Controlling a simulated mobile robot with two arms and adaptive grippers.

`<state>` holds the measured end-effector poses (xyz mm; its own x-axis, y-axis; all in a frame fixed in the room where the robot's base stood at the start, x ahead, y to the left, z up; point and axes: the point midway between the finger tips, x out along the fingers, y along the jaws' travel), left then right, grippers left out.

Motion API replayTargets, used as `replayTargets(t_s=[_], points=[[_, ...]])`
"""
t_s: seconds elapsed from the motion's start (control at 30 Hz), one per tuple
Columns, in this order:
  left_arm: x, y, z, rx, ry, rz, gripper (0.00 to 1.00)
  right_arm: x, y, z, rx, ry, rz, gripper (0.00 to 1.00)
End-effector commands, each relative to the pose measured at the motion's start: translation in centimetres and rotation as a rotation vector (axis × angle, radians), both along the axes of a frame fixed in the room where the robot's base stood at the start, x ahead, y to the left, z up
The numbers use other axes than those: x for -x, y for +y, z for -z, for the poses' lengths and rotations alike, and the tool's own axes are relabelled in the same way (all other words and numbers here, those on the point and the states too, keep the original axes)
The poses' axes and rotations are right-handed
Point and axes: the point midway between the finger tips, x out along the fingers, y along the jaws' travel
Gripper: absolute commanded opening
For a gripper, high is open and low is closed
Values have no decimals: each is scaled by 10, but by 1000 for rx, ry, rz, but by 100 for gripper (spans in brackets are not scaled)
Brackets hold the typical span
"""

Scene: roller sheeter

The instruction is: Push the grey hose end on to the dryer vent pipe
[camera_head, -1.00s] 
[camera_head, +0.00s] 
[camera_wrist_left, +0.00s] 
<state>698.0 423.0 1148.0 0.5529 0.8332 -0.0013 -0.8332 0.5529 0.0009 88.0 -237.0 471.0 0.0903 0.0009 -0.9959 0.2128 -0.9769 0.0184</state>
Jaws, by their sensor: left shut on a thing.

-- -- --

▶ EXERCISE
Pull out all lines in the data above that include "poses".

▶ EXPECTED ANSWER
`<state>` holds the measured end-effector poses (xyz mm; its own x-axis, y-axis; all in a frame fixed in the room where the robot's base stood at the start, x ahead, y to the left, z up; point and axes: the point midway between the finger tips, x out along the fingers, y along the jaws' travel), left then right, grippers left out.
The numbers use other axes than those: x for -x, y for +y, z for -z, for the poses' lengths and rotations alike, and the tool's own axes are relabelled in the same way (all other words and numbers here, those on the point and the states too, keep the original axes)
The poses' axes and rotations are right-handed

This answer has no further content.